In scandalised tones the Guardian claims on the 15th October 2021 that “a group of masked men stormed the offices of a renowned human rights organisation in Moscow on Thursday to disrupt the screening of Mr Jones, a British co-produced film about the Holodomor, the Stalin-era famine that killed millions of peasants in Soviet Ukraine during the 1930s.” This disruption, real or imagined, is seized upon by the Guardian to give another box-office puff to this film’s dreary lies.
Never one to spoil a good anti-communist yarn by such tedious journalistic virtues as sticking to facts or checking sources, the Guardian naturally swallows whole the version of Soviet history touted by the flim’s Polish director Agnieszka Holland. After all, what could be more beguiling than the tale of a plucky Welsh reporter risking his life in order to deliver an eye-witness account of a “genocide” engineered by Stalin in Ukraine? Unfortunately for the Guardian, however, the known facts tell a very different story.
To start with, Gareth Jones was not some cub reporter from the valleys who just happened to be on the spot at the right time. Jones was a high flyer, a well-educated Cambridge graduate who had spent time as Lloyd George’s secretary and purportedly had family links with Ukraine.
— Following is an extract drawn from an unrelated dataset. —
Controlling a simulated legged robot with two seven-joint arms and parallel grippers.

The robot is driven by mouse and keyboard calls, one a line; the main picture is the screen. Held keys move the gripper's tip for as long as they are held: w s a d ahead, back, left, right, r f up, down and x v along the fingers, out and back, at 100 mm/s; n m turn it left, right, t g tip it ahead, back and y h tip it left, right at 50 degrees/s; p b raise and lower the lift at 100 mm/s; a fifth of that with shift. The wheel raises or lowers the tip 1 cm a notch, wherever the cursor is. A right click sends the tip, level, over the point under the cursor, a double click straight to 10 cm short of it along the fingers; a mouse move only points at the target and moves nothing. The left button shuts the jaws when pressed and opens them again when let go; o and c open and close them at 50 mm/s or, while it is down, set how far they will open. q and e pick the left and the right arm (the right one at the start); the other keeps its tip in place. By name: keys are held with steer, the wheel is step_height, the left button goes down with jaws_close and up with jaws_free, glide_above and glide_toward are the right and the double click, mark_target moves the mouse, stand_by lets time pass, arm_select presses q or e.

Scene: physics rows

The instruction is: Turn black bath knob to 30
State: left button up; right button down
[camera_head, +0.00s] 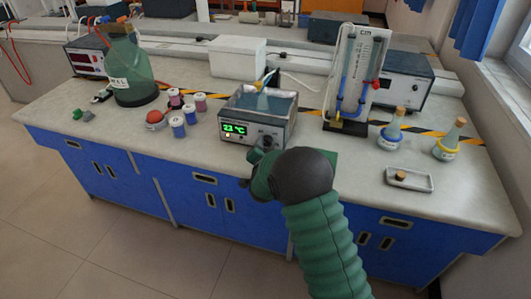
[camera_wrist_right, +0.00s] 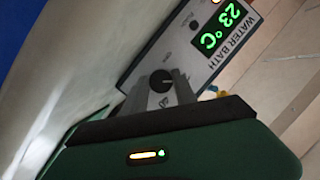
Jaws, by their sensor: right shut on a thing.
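The water bath (camera_head: 236,108) is a grey metal box with an open basin, standing mid-bench in the head view. Its green display (camera_head: 234,129) reads about 23 °C; the right wrist view shows 23 °C on the display (camera_wrist_right: 222,31) clearly. The round black knob (camera_wrist_right: 161,81) sits on the front panel, with a pale pointer mark. My right gripper (camera_head: 262,150) is at the panel's right part; in the right wrist view its two fingers (camera_wrist_right: 159,90) are shut on the knob, one on each side. In the head view the gripper largely hides the knob. My left gripper is not in view.
A glass apparatus on a stand (camera_head: 350,75), stoppered flasks (camera_head: 391,131) and a small tray (camera_head: 410,183) are on the right. Bare bench lies along the front left.

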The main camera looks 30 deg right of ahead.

According to his own notebooks, currently held at the National Library of Wales, just days before his sight-seeing trip to the Soviet Union Jones took a flight in a private jet with Adolf Hitler and ate dinner at a five-star hotel with Dr Josef Goebbels. His diary records his pleasant reflections on Mr Goebbels, whom he saw as jovial and laughing “all the time” with a tremendous sense of humour. And the website dedicated to his work, garethjones.org, records that Jones was in Moscow just ten days after his meeting with Hitler, who at the same time had set fire to the Reichstag. The jovial arsonists Hitler and Goebbels took Mr Jones to Nazi party rallies and, after his deportation from the USSR, Mr Jones was back in Berlin on 29 March 1933 to tell the German people all about the horrors he had witnessed in the Soviet Union.
By his own account then, it seems that, far from being a mere eye-witness to history, Jones was at ease rubbing shoulders with Nazis who were trying to shape history, which throws a dubious light on his testimony – unless of course he was a complete fantasist, which would in any case rob his testimony of any value whatever.
The film itself is fantastical to the ninth degree. In this excessive and ludicrous piece of anti-Stalin propaganda, the director portrays Mr Jones eating human flesh – a piece of fantasy so galling that it forced a relation of Mr Jones to write in to the Sunday Times to deny that his great-uncle had ever taken part in cannibalism and to admit that as far as the records show, he never even saw any bodies in Ukraine!
Fantasist or fascist (or both), Jones’s supposed eye-witness report is utterly worthless, and only dredged up by those who wish to falsify Soviet history and thereby dissuade workers from taking the socialist path.
They will have to do better than this!